Lefaso.net a eu l’opportunité de rencontrer le directeur général de la Jeunesse et de l’éducation permanente au Burkina Faso, Larba Pilga. Monsieur Pilga est un leader engagé dans la promotion du bien-être et du développement des jeunes. Dans cette interview, il évoque les actions et stratégies mises en œuvre par le ministère des Sports, de la jeunesse et de l’emploi en faveur de la jeunesse burkinabè. Pour lui, « c’est un devoir pour la jeunesse de s’organiser par tous les moyens légaux afin d’assurer la sécurité du pays » dans un contexte de défis sécuritaires persistants.

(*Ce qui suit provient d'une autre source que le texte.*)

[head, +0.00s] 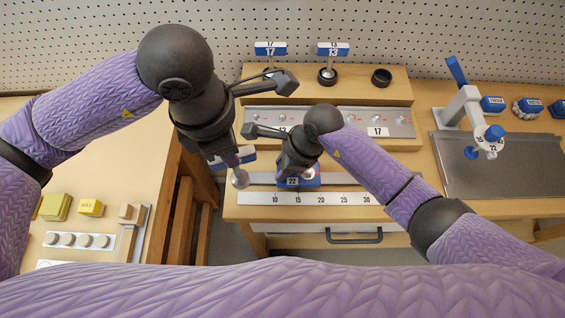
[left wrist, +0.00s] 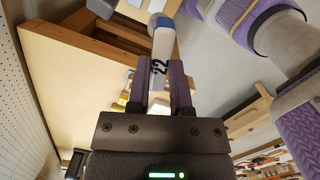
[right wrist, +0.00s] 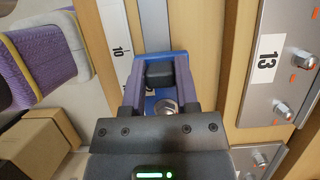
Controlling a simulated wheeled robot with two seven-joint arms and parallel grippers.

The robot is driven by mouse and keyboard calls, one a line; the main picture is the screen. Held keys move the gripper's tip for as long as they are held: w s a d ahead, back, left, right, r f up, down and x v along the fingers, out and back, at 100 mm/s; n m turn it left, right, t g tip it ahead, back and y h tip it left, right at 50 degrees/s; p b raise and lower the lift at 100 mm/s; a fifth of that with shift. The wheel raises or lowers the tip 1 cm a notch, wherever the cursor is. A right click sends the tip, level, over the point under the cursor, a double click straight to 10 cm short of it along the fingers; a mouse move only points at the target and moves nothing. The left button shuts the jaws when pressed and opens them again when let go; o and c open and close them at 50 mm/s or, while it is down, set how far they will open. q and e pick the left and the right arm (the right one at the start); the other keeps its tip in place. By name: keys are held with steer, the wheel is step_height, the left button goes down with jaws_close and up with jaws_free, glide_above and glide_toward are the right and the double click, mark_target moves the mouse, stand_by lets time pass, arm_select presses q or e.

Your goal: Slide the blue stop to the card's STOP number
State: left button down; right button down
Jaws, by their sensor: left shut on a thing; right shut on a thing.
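The blue stop (head: 311,180) sits on the grey rail behind the white number scale (head: 308,199), roughly near the 15 mark; its exact reading is partly hidden by my right arm. A white label with 22 shows at the stop. My right gripper (head: 294,176) is shut on the stop's dark block (right wrist: 160,73), with blue body around it in the right wrist view. My left gripper (head: 232,160) is shut on a white and blue piece marked 22 (left wrist: 160,66), held in the air left of the rail. No STOP card is readable.
Signs 17 (head: 271,50) and 13 (head: 333,51) stand on the wooden shelf, beside an empty dark ring (head: 381,77). A drawer handle (head: 354,237) lies under the scale. A grey tray (head: 510,175) is at right.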

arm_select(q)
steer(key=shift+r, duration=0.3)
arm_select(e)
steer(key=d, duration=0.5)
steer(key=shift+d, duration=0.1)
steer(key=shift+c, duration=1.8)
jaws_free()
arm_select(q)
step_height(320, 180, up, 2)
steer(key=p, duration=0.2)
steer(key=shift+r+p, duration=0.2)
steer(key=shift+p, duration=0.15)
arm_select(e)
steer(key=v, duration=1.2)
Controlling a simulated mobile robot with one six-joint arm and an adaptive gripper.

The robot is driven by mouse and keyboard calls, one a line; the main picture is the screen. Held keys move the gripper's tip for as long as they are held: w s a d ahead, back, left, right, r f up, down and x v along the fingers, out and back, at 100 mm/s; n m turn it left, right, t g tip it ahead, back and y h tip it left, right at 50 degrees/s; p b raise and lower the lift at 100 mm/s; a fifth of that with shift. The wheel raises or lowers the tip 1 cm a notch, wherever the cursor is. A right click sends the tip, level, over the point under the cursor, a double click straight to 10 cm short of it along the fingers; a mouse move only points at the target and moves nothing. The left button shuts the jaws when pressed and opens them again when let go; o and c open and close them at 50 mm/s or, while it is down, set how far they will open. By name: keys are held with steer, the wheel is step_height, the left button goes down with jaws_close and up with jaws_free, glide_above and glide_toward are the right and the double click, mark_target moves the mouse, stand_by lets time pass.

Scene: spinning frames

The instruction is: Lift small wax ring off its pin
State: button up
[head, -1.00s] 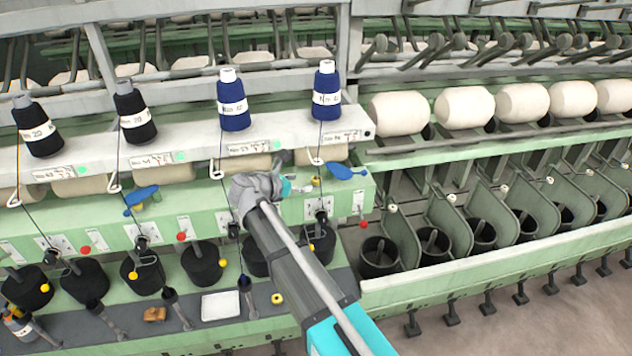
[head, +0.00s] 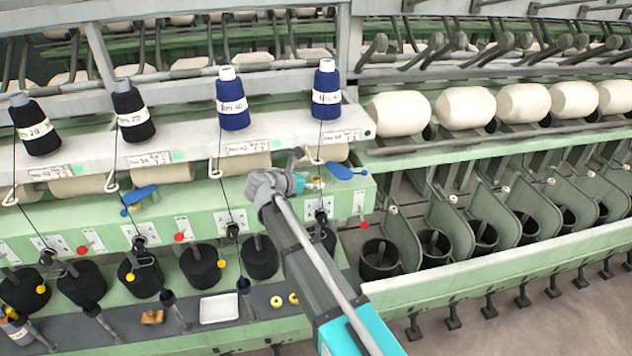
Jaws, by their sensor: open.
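My gripper (head: 304,176) is open at the green rail, below the two blue bobbins. One dark finger points up and the gripper's teal part shows beside it. A small yellow piece (head: 318,183) is on the rail just right of the gripper; it is too small to tell whether it is a ring on a pin, or whether the gripper touches it.
A blue lever (head: 343,172) sits right of the gripper. Blue bobbins (head: 233,105) and black bobbins stand on the shelf above. Black rollers (head: 201,267) line the rail's underside. A white tray (head: 220,308) and a brown piece (head: 152,317) lie on the lower shelf (head: 250,328).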

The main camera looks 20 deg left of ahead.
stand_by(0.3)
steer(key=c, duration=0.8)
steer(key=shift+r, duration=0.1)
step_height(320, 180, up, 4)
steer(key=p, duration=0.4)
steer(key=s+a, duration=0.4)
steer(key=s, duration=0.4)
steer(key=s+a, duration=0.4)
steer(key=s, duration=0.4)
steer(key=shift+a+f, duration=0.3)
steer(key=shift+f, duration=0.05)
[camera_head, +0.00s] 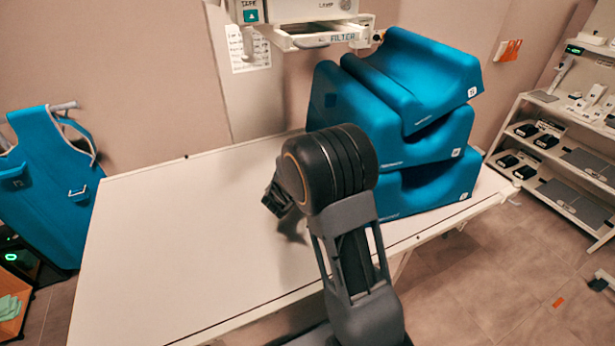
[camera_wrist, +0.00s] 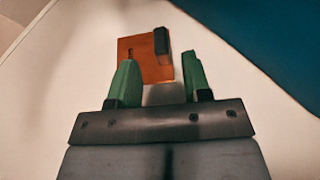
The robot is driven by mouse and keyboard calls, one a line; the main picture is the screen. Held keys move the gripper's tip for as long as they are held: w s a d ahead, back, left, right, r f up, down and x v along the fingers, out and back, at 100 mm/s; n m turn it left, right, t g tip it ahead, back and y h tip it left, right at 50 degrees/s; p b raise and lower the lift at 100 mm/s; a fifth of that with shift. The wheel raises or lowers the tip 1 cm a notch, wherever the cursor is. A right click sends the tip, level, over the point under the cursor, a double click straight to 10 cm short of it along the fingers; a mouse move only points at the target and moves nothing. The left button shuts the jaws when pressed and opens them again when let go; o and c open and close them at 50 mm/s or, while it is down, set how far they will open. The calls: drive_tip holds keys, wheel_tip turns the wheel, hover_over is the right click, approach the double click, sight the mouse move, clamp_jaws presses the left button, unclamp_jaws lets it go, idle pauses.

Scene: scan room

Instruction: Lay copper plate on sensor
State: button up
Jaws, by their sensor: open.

Lefaso.net : Pourriez-vous nous décrire les programmes spécifiques mis en place pour aider les jeunes déplacés victimes de violence dans les zones de conflit ?

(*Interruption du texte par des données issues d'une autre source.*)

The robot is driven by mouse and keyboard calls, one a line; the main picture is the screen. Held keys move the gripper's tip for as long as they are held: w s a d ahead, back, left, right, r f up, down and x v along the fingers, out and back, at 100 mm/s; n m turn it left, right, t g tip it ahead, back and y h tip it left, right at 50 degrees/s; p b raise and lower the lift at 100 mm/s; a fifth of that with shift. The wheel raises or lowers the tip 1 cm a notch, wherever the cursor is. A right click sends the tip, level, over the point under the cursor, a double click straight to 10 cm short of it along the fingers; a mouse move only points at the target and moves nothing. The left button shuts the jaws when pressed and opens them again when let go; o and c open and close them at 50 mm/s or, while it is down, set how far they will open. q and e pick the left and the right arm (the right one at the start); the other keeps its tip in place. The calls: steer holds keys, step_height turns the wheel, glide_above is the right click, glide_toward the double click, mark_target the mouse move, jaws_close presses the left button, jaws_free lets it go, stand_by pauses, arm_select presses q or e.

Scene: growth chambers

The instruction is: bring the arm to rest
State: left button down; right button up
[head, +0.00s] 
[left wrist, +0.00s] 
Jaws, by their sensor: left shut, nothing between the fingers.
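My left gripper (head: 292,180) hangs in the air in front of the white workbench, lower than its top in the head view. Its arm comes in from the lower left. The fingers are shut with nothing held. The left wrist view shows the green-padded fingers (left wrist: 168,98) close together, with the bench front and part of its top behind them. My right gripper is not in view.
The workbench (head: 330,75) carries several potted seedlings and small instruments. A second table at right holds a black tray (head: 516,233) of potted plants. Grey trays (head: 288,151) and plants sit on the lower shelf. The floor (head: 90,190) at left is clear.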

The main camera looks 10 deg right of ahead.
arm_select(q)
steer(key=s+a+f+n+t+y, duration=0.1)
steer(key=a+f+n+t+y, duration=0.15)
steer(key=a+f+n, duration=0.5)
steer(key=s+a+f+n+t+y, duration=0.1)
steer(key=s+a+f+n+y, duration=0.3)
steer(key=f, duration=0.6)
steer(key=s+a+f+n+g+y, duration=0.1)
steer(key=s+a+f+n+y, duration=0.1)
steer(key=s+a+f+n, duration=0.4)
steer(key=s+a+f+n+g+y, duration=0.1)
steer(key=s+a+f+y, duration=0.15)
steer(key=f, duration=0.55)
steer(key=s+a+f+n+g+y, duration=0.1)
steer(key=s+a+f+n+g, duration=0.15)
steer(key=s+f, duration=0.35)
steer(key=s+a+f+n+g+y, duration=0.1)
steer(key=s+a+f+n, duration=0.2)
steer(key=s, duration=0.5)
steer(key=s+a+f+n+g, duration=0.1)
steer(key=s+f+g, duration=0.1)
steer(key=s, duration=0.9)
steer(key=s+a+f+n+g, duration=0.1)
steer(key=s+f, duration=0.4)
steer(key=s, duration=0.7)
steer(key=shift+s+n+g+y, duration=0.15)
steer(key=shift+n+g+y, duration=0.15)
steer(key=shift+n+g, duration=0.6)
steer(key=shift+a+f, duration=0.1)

Larba Pilga : Le ministère en charge de la jeunesse déroule effectivement des activités, des actions et des programmes en faveur des jeunes en général, mais également en faveur des jeunes déplacés internes ou des jeunes vivant dans les zones à forts défis sécuritaires.

C’est dans ce sens que le FAFPA, le Fonds d’appui à la formation professionnelle et à l’apprentissage exécute des programmes à leur profit avec l’appui de ses partenaires. Ces programmes permettent de renforcer les capacités des jeunes, notamment ceux qui sont dans les zones à défis sécuritaires pour leur permettre de cultiver la résilience et surtout disposer de connaissances afin de s’autonomiser en exerçant un métier.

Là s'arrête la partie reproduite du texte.